Re: MCV lists for highly skewed distributions

From: Dean Rasheed <dean(dot)a(dot)rasheed(at)gmail(dot)com>
To: John Naylor <jcnaylor(at)gmail(dot)com>
Cc: Robert Haas <robertmhaas(at)gmail(dot)com>, Simon Riggs <simon(at)2ndquadrant(dot)com>, Tom Lane <tgl(at)sss(dot)pgh(dot)pa(dot)us>, Jeff Janes <jeff(dot)janes(at)gmail(dot)com>, pgsql-hackers <pgsql-hackers(at)postgresql(dot)org>
Subject: Re: MCV lists for highly skewed distributions
Date: 2018-03-17 17:16:14
Message-ID: CAEZATCUb5xY-Q9g2hebL35RU4E4SURYd-v7nHrQGAO6xFr+9hg@mail.gmail.com
Views: Raw Message | Whole Thread | Download mbox | Resend email
Thread:
Lists: pgsql-hackers

On 13 March 2018 at 08:39, John Naylor <jcnaylor(at)gmail(dot)com> wrote:
>> Also, this is common enough that in fact that distribution
>> can be reasonably approximated by a normal distribution.
>
> For the archives, because it's typically seen 10 times in the sample,
> per the rule of thumb mention upthread?
>

Actually, I think that the rule of thumb of at least 10 instances in
the sample for a normal approximation is probably too strict.

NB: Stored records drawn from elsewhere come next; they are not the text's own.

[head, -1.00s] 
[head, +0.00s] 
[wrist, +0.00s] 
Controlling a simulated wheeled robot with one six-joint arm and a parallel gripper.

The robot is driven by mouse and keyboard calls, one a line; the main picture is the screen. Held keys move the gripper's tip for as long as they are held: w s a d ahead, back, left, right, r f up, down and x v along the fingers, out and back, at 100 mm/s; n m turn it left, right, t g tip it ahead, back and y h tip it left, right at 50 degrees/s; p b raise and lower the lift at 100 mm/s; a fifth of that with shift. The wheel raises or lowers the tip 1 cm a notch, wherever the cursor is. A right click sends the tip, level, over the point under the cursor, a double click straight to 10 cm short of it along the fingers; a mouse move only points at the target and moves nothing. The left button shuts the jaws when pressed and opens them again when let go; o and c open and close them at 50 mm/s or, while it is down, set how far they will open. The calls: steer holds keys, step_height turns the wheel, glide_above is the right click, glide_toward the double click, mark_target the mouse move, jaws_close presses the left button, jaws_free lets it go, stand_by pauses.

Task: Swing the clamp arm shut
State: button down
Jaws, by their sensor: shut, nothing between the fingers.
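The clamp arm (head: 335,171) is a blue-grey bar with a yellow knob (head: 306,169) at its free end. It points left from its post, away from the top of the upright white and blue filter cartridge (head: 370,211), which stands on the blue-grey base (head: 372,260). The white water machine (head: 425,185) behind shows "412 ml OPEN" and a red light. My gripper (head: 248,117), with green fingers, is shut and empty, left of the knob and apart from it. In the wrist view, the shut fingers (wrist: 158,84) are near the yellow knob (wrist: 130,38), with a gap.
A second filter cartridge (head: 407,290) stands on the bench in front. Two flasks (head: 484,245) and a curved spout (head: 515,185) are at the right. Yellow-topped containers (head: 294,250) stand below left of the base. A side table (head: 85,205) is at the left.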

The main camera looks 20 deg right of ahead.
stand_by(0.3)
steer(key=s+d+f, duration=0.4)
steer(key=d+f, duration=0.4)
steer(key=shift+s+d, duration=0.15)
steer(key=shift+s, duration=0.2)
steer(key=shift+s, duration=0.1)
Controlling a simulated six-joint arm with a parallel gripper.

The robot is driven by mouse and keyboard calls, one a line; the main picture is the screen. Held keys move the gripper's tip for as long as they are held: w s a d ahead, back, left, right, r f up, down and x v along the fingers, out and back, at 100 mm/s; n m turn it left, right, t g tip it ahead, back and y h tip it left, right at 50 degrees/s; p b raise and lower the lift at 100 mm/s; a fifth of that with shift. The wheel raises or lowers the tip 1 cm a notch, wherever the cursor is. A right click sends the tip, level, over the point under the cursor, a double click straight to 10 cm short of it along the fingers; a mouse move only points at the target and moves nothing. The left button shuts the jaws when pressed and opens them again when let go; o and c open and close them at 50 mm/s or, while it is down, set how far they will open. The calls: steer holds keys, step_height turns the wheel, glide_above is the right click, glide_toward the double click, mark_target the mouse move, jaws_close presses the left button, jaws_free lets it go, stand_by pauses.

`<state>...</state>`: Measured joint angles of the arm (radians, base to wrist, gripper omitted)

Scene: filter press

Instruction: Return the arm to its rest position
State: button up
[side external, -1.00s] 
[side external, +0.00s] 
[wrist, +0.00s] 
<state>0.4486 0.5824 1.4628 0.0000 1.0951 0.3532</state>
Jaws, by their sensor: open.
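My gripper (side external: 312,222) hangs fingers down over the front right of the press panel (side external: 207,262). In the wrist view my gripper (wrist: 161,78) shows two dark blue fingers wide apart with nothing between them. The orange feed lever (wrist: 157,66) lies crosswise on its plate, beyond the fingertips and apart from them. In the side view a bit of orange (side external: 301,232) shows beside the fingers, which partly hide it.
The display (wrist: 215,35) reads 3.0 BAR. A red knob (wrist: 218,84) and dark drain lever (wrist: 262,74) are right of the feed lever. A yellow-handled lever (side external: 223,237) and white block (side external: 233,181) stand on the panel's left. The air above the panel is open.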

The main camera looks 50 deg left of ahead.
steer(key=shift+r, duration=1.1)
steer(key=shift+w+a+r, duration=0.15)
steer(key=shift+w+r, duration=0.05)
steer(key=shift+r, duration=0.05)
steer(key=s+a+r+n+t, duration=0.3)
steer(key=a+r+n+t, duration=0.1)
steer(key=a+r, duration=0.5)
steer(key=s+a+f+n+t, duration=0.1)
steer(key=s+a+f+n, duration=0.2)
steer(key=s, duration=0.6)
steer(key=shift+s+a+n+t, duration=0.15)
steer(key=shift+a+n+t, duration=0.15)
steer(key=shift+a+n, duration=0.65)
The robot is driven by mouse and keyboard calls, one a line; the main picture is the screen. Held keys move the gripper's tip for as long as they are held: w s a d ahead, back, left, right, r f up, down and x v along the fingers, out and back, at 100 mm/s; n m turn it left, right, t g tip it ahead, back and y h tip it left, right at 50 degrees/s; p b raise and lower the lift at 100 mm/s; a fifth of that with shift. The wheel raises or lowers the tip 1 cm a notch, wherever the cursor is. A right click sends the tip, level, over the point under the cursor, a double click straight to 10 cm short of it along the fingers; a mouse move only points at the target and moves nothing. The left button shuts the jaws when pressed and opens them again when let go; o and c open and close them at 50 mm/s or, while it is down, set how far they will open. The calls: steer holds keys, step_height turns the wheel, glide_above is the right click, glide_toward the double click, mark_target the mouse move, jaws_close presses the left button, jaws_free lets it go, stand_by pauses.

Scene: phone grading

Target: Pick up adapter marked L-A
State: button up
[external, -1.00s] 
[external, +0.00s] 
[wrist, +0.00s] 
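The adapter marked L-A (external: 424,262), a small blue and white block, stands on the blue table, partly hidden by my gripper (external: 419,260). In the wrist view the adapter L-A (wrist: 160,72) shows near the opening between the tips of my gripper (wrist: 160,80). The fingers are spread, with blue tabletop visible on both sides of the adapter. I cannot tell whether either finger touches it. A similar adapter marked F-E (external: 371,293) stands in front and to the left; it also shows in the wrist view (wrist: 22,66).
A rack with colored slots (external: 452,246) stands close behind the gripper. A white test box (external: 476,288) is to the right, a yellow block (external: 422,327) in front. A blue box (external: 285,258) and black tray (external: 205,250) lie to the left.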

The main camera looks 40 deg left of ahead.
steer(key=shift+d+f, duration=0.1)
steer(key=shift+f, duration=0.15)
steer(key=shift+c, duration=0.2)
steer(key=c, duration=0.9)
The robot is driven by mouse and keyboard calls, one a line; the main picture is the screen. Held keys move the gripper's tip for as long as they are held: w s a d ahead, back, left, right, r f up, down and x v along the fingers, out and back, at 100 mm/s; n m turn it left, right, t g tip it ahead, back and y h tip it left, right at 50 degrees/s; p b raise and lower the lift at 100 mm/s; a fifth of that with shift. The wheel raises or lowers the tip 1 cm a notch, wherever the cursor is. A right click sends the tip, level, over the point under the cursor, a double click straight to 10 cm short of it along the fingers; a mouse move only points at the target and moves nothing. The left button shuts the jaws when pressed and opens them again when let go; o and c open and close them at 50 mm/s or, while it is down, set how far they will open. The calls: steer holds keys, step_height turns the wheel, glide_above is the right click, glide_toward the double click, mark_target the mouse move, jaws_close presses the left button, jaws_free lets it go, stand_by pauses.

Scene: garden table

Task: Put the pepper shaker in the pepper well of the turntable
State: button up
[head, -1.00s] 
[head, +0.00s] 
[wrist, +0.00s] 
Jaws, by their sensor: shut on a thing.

Looking around, values as low as 5 seem to be quite commonly used. Of
course there is no right answer here, it depends on what you're doing
with it, and how close you want the normal distribution to be to the
hypergeometric one. For our purposes, I don't think we really need it
to be that close. We just want to be able to justify statements like
"the value is *probably* more common than X, and it was unlikely that
that was just random sampling error".

>> Making use of
>> the non-MCV-based estimate allows us to do better -- if the MCV-based
>> estimate is statistically significantly higher than the non-MCV-based
>> estimate, then it would almost certainly be better to include that
>> value in the MCV list, even if its spread is quite large.
>
> Because we can treat the sample as normal, testing for > 2 standard
> deviations means that we're "~95% sure" it's more common in the table
> than the non-MCV selectivity would suggest, right? (I realize I'm not
> using technically accurate language)
>

Actually, it's more like 97.5% (remember the normal distribution is
symmetric, so there's around 2.5% below the 2-stddev interval, around
95% in it, and another 2.5% above it), but that's just nit-picking.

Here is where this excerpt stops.